## MATERIAL FOR THE TASK
-.-.-

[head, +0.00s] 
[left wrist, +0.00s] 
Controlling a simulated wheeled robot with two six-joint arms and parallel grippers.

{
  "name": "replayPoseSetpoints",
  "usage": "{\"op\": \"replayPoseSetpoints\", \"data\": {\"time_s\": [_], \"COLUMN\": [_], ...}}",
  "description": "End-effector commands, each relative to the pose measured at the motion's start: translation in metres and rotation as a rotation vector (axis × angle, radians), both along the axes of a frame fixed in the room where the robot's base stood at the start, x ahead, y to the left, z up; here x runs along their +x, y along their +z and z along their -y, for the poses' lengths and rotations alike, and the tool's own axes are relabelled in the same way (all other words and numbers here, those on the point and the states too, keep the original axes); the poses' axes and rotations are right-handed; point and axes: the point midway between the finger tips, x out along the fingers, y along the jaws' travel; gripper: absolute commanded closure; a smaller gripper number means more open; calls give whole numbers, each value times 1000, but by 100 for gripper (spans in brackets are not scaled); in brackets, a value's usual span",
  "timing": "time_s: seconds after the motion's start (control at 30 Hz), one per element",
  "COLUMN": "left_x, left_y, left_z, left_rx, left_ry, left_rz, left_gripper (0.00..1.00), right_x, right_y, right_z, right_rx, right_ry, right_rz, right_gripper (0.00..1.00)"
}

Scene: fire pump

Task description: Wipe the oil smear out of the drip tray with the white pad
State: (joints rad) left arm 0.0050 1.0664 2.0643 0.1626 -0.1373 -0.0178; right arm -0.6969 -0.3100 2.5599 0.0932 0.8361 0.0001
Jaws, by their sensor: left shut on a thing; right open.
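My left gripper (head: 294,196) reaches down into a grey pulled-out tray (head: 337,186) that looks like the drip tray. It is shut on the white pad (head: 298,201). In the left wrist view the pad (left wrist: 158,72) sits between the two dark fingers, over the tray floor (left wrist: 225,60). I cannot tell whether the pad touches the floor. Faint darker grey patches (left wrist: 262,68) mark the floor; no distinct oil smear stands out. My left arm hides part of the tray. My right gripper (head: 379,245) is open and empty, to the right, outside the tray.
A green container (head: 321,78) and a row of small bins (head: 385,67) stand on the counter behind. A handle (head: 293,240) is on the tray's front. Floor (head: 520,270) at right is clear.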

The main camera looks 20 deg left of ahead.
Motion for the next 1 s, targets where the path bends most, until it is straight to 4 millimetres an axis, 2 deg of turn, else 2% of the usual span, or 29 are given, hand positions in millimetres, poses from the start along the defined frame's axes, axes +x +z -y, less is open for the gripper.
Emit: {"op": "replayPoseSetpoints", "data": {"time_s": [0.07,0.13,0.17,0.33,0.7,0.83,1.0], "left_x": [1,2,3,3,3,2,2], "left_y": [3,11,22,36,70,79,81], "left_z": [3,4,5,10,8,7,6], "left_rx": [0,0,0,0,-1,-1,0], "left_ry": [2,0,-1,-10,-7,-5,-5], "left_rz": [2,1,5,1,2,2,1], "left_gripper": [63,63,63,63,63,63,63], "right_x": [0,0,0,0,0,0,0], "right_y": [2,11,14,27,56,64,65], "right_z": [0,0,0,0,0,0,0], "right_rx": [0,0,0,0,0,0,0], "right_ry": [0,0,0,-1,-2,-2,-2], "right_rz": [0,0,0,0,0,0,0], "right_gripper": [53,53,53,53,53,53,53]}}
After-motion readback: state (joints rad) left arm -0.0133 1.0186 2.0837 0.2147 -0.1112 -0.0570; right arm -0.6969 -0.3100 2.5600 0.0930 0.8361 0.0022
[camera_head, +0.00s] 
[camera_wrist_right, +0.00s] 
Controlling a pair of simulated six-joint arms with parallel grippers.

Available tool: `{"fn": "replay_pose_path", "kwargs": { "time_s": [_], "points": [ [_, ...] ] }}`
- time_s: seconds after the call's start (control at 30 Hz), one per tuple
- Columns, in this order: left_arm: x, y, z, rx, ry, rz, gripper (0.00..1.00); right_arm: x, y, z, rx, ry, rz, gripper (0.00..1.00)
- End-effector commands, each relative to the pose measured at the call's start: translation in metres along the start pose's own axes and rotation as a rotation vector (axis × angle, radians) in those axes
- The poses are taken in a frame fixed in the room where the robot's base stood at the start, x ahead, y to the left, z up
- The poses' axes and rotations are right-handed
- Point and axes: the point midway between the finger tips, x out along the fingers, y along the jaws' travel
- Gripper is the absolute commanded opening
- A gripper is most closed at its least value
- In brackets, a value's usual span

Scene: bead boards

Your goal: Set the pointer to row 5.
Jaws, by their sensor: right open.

-.-.-

## REQUIREMENT
Write out the complete set of records exactly as given.

## TASK ANSWER
[head, +0.00s] 
[left wrist, +0.00s] 
Controlling a simulated wheeled robot with two six-joint arms and parallel grippers.

{
  "name": "replayPoseSetpoints",
  "usage": "{\"op\": \"replayPoseSetpoints\", \"data\": {\"time_s\": [_], \"COLUMN\": [_], ...}}",
  "description": "End-effector commands, each relative to the pose measured at the motion's start: translation in metres and rotation as a rotation vector (axis × angle, radians), both along the axes of a frame fixed in the room where the robot's base stood at the start, x ahead, y to the left, z up; here x runs along their +x, y along their +z and z along their -y, for the poses' lengths and rotations alike, and the tool's own axes are relabelled in the same way (all other words and numbers here, those on the point and the states too, keep the original axes); the poses' axes and rotations are right-handed; point and axes: the point midway between the finger tips, x out along the fingers, y along the jaws' travel; gripper: absolute commanded closure; a smaller gripper number means more open; calls give whole numbers, each value times 1000, but by 100 for gripper (spans in brackets are not scaled); in brackets, a value's usual span",
  "timing": "time_s: seconds after the motion's start (control at 30 Hz), one per element",
  "COLUMN": "left_x, left_y, left_z, left_rx, left_ry, left_rz, left_gripper (0.00..1.00), right_x, right_y, right_z, right_rx, right_ry, right_rz, right_gripper (0.00..1.00)"
}

Scene: fire pump

Task description: Wipe the oil smear out of the drip tray with the white pad
State: (joints rad) left arm 0.0050 1.0664 2.0643 0.1626 -0.1373 -0.0178; right arm -0.6969 -0.3100 2.5599 0.0932 0.8361 0.0001
Jaws, by their sensor: left shut on a thing; right open.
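My left gripper (head: 294,196) reaches down into a grey pulled-out tray (head: 337,186) that looks like the drip tray. It is shut on the white pad (head: 298,201). In the left wrist view the pad (left wrist: 158,72) sits between the two dark fingers, over the tray floor (left wrist: 225,60). I cannot tell whether the pad touches the floor. Faint darker grey patches (left wrist: 262,68) mark the floor; no distinct oil smear stands out. My left arm hides part of the tray. My right gripper (head: 379,245) is open and empty, to the right, outside the tray.
A green container (head: 321,78) and a row of small bins (head: 385,67) stand on the counter behind. A handle (head: 293,240) is on the tray's front. Floor (head: 520,270) at right is clear.

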The main camera looks 20 deg left of ahead.
Motion for the next 1 s, targets where the path bends most, until it is straight to 4 millimetres an axis, 2 deg of turn, else 2% of the usual span, or 29 are given, hand positions in millimetres, poses from the start along the defined frame's axes, axes +x +z -y, less is open for the gripper.
Emit: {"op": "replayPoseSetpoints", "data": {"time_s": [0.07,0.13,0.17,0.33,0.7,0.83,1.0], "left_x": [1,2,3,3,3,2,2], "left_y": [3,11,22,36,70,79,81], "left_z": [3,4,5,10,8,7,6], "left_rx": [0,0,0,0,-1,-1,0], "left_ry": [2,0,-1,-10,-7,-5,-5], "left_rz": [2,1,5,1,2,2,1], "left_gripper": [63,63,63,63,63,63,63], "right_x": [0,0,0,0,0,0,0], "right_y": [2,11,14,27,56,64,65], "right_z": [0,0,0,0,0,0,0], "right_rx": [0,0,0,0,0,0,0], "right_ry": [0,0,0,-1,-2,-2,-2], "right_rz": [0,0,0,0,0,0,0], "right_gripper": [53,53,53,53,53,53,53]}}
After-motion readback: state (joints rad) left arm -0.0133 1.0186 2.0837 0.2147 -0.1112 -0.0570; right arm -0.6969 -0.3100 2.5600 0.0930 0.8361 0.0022
[camera_head, +0.00s] 
[camera_wrist_right, +0.00s] 
Controlling a pair of simulated six-joint arms with parallel grippers.

Available tool: `{"fn": "replay_pose_path", "kwargs": { "time_s": [_], "points": [ [_, ...] ] }}`
- time_s: seconds after the call's start (control at 30 Hz), one per tuple
- Columns, in this order: left_arm: x, y, z, rx, ry, rz, gripper (0.00..1.00); right_arm: x, y, z, rx, ry, rz, gripper (0.00..1.00)
- End-effector commands, each relative to the pose measured at the call's start: translation in metres along the start pose's own axes and rotation as a rotation vector (axis × angle, radians) in those axes
- The poses are taken in a frame fixed in the room where the robot's base stood at the start, x ahead, y to the left, z up
- The poses' axes and rotations are right-handed
- Point and axes: the point midway between the finger tips, x out along the fingers, y along the jaws' travel
- Gripper is the absolute commanded opening
- A gripper is most closed at its least value
- In brackets, a value's usual span

Scene: bead boards

Your goal: Set the pointer to row 5.
Jaws, by their sensor: right open.

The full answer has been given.